14 thoughts on “Remembering Who You Are

  1. All that you have mentioned is true except for the part that you dislike or hate the fake. I have been way to fake for almost 4 years now. But its vital for people around me. I don’t do it because they don’t approve of it or dislike it rather they need it. I realised it very early that I understand emotions and genuineness but on the other hand I am very cold. I can be “people in the world have got way bigger problems than your broken nail” or “stop crying over it, it was just a misunderstanding and for god’s sake it has already been a week.” I can be really cold and blunt. I have emotions and it is not that I don’t care but I think of what is more important at that point of time. Over the period of years I have learnt to be “crap! you broke your nail, don’t worry it will be okay soon” and “I know it hurts, but this is about time you should move on plus such misunderstandings tend to happen between people.” Honestly, as you said I was becoming what I was faking and I was harming myself but I feel it was necessary, it still is but now I am looking for a better balance. Intention is not to disagree with you but to give you a different perspective to look at it. Hope you don’t mind.

    Liked by 1 person

    1. Perhaps I did not word it correctly – I do not hate the people who are fake, I hate that they ARE fake. And hate is actually not even the right word, I just find it frustrating when the fakeness of others harms my life. I completely get what you are saying here though – and balance is the key. I think softening your words isn’t so much fake as it is just realizing that we all react to things differently and at different levels.

      I’m not sure about being fake because someone else NEEDS it though. If I look back at the times that I have had to be careful with my words or my tone, it was never because someone else needed it, it’s because I needed it – because it was easier than fighting. The thing is, I wasn’t being honest or fair with myself or that person. In editing myself, I was continuing to ignore that maybe that relationship wasn’t the right one.

      Now obviously, I don’t know your situation – I am only saying how I see what you have said as I apply it to myself and my life. I wholeheartedly believe there IS a balance – we have to consider others as well as ourselves. I do appreciate a different perspective. There is always more to consider and always more to learn. 🙂

      Liked by 1 person

      1. Ofcourse we relate things with what happens in our life. You are correct on your stand but I do find a NEED of others for me to behave in certain way. Sometimes I am the last person they come to and at that time if I behave like my cold self it might result into their breaking down. They know how I am but despite of that if they come to me that means the NEED me to behave in a different manner, they expect me to understand and alter myself. I think it is not at all unreasonable on their part. If you might introspect you might have did that for someone or expected someone to do it for you; whether that happened or not is a secondary question.


  2. Reminds me of a TED talk I watched recently. It was all about vulnerability and connectedness. The conclusion was that without showing our vulnerabilities, we don’t open ourselves up enough to have a genuine connection with others. Like you say, admitting we are fallible isn’t something we should be ashamed to do.

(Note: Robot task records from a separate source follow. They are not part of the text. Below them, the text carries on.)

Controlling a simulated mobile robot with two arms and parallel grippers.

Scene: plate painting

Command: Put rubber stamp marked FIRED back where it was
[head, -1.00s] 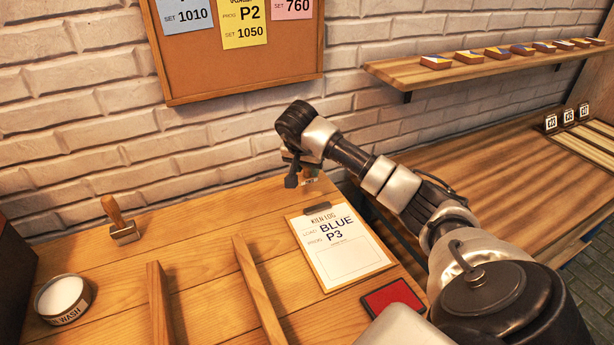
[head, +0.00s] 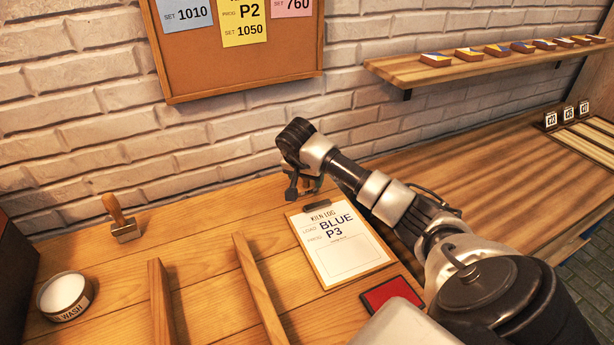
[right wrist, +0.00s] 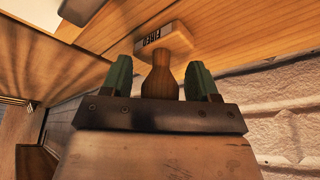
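The FIRED rubber stamp (right wrist: 165,40) shows in the right wrist view, with a pale block lettered FIRED and a brown wooden handle. My right gripper (right wrist: 162,82) has its green fingers on either side of the handle, with a gap showing on each side, so it is open around it. The block is at the wooden tabletop; exact contact is hard to tell. In the head view my right gripper (head: 298,186) is low over the back of the table, behind the clipboard (head: 340,242), and mostly hides the stamp. My left gripper is out of view.
Another wooden-handled stamp (head: 124,222) stands at the back left. A WASH pot (head: 64,296) is at the left. Two wooden rails (head: 258,290) lie on the table, and a red pad (head: 388,293) is at the front right. The brick wall is close behind the gripper.

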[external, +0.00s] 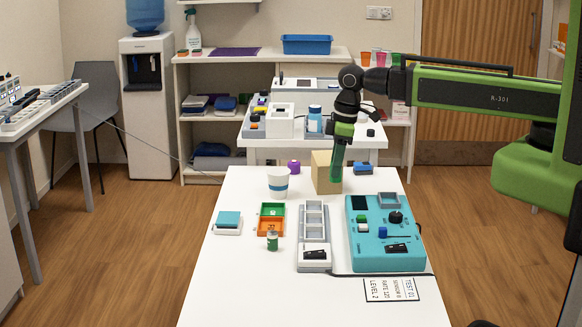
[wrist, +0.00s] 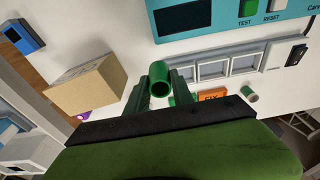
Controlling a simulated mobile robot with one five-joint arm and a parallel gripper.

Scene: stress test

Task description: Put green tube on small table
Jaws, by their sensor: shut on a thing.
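My gripper (external: 337,172) hangs down from the arm above the far part of the long white table, by the cardboard box. In the wrist view, its green fingers (wrist: 160,95) are closed around the green tube (wrist: 160,72), whose open round end faces up in the picture. In the external view, tube and fingers are both green and hard to tell apart. A smaller white table (external: 375,142) stands behind the long one, holding a white device, a blue-labelled bottle and other small items; it is partly hidden by my arm.
On the long table (external: 225,275) are a cardboard box (external: 323,176), a white cup (external: 278,180), a teal control panel (external: 386,262), a grey slotted rack (external: 314,235), green and orange trays (external: 270,227) and a small green-banded cylinder (external: 272,240). The near left of the table is clear.

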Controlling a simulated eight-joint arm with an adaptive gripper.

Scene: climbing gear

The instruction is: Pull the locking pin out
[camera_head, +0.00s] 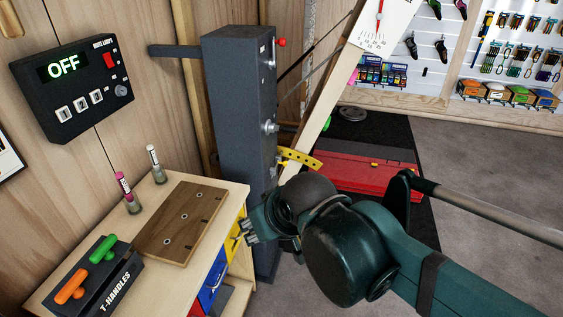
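A tall dark grey post (236,150) stands against the wooden wall. A small red knob (281,42) sticks out near its top right, and a silver round knob (270,127) sits lower on the same side. I cannot tell which of these, if either, is the locking pin. A yellow curved strip with holes (301,157) lies beside the post, touching or near the slanted wooden beam (322,107). My gripper (247,234) is low in front of the post, beside the table's right edge and well below both knobs. Its fingers are small and partly hidden, so their opening is unclear.
A wooden table (160,277) at lower left holds a board with holes (180,222), two markers and a T-handles holder (93,275). A control box (72,80) reading OFF hangs on the wall. A red case (368,188) lies on a black mat behind my arm.

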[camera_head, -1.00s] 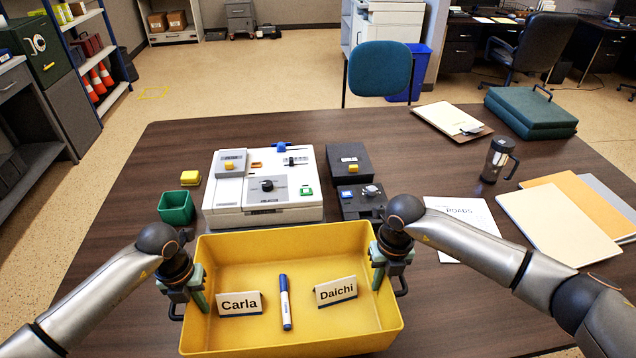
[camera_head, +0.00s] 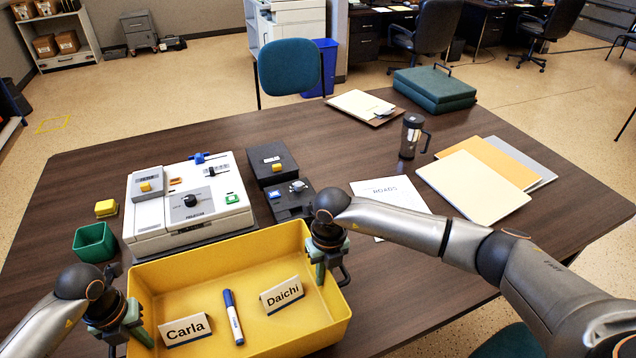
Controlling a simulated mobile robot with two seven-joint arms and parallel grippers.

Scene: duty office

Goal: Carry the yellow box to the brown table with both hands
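The yellow box (camera_head: 270,328) is an open tray at the front edge of the brown table (camera_head: 330,125); whether it touches the tabletop I cannot tell. In it are a Carla name card (camera_head: 185,329), a Daichi name card (camera_head: 282,295) and a blue-and-white marker (camera_head: 233,316). My left gripper (camera_head: 130,325) is on the box's left wall, with a finger inside. My right gripper (camera_head: 320,268) is on its right wall, with a finger inside. Both appear shut on these walls; the outer fingers are partly hidden.
A white device (camera_head: 228,215) stands just behind the box, with a green bin (camera_head: 95,242) and dark boxes (camera_head: 272,163) beside it. Folders (camera_head: 480,190), a mug (camera_head: 411,136) and a teal case (camera_head: 435,88) are on the right. A blue chair (camera_head: 289,68) stands behind the table.

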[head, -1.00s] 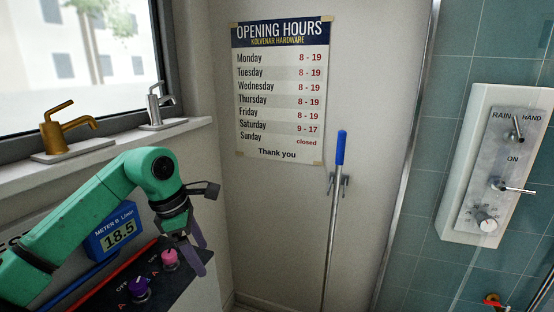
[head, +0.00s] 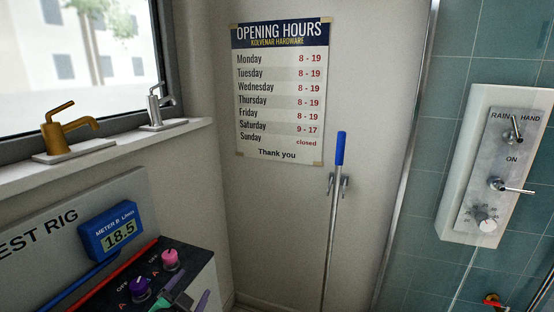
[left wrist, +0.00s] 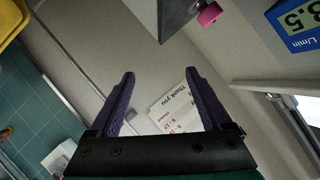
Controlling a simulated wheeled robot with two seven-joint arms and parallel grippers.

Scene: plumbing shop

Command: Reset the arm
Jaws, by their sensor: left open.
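My left gripper (head: 186,299) shows only in part at the bottom edge of the head view, just in front of the dark control box (head: 190,259). In the left wrist view its two purple fingers (left wrist: 160,74) stand wide apart with nothing between them. Most of my left arm is out of the head view. My right gripper shows in neither view.
The test rig carries a blue flow meter (head: 110,231) reading 18.5, a purple knob (head: 140,287) and a pink knob (head: 170,259). Brass (head: 62,131) and chrome (head: 158,106) taps stand on the sill. A blue-handled pole (head: 340,150) hangs at the wall.

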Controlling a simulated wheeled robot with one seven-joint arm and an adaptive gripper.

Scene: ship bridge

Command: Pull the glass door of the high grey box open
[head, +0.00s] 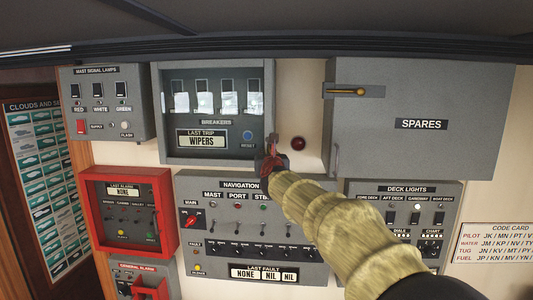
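The high grey box (156,110) is on the wall at upper left centre in the head view. Its glass door (215,145) looks shut, and white-handled breakers, a BREAKERS label and a LAST TRIP plate reading WIPERS show in it. My gripper (271,152) is at the lower right corner of this door, by its right edge. The arm behind it comes up from the lower right. The gripper is small and dark here and hides that corner, so I cannot tell whether its fingers are open, or shut on a handle there.
A closed grey SPARES cabinet (440,150) with a brass latch (348,91) is to the right. A red knob (298,143) sits on the wall between. The navigation panel (200,245) is below, a red alarm box (92,215) lower left, a lamp panel (105,75) left.

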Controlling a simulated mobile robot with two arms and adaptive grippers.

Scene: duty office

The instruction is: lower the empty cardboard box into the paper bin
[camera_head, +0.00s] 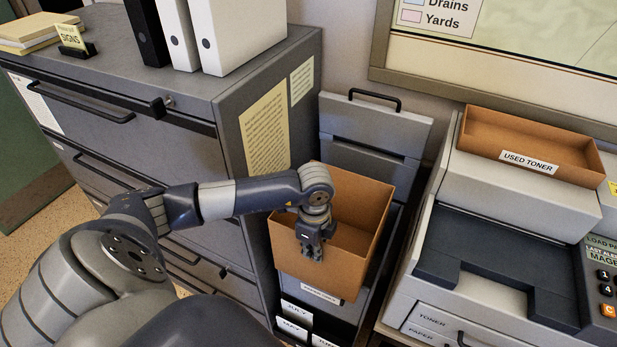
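An open, empty brown cardboard box (368,212) is tilted in the gap between the filing cabinet and the copier. My left gripper (311,252) points down at the box's near wall, with its fingers over the rim. It seems to pinch that wall, but the far finger is hidden. My right gripper is out of view.
The grey filing cabinet (110,125) stands close on the left, with binders (235,35) on top. The copier (500,270) stands close on the right and carries a "USED TONER" tray (530,146). Month-labelled cards (293,328) sit below the box.

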It allows us to be authentic with people and have real, meaningful relationships.

    Liked by 1 person

  3. Wow Sarah! Love this! Yes, it is time our true selves came out. Society wants a facade, but until we learn to love ourselves and let that part of our person out, we don’t grow, mature, or become ourselves.
    It is very difficult to identify with a facade, unless you’re another plastic being that is living out one of your very own.
    I love it when souls become real. Those are the people I hang out with. 🙂

    Liked by 1 person

    1. Thank you for such a wonderful response! I wish more people could be real. I think the world would be a better place. I can handle real, even if I don’t like it. It’s the lies and the facades that I cannot respect.

      Liked by 1 person

  4. Beautifully said.

    It took me a long time to learn this. As I struggled with depression and PTSD, I tried to contain it all inside for too long. The truth, the reality of ourselves, always has a way of bleeding through our facades. My reality, the honesty of the storm that was brewing within, manifested in difficulties in my relationships. I tore rifts between myself and the people I cared about.

    When I finally faced myself and returned to who I was -open and vulnerable- I found the person I was trying to hide to be stronger than I could ever imagine; capable of finding healing for both himself and those whom he had distanced himself from.

    Your honesty here is a welcome reminder that we are stronger than we realize; able to overcome the grandest of canyons between us and our goals.

    Liked by 2 people

    1. Thank you! I am so glad that your were able to find your own inner strength. I know what to takes to get there. I wish more of those in life’s trenches could realize they have more strength than they know. But I also know that everyone has to come to it on their own – it’s the only way n which it will be genuine and real. HUGS to you my friend!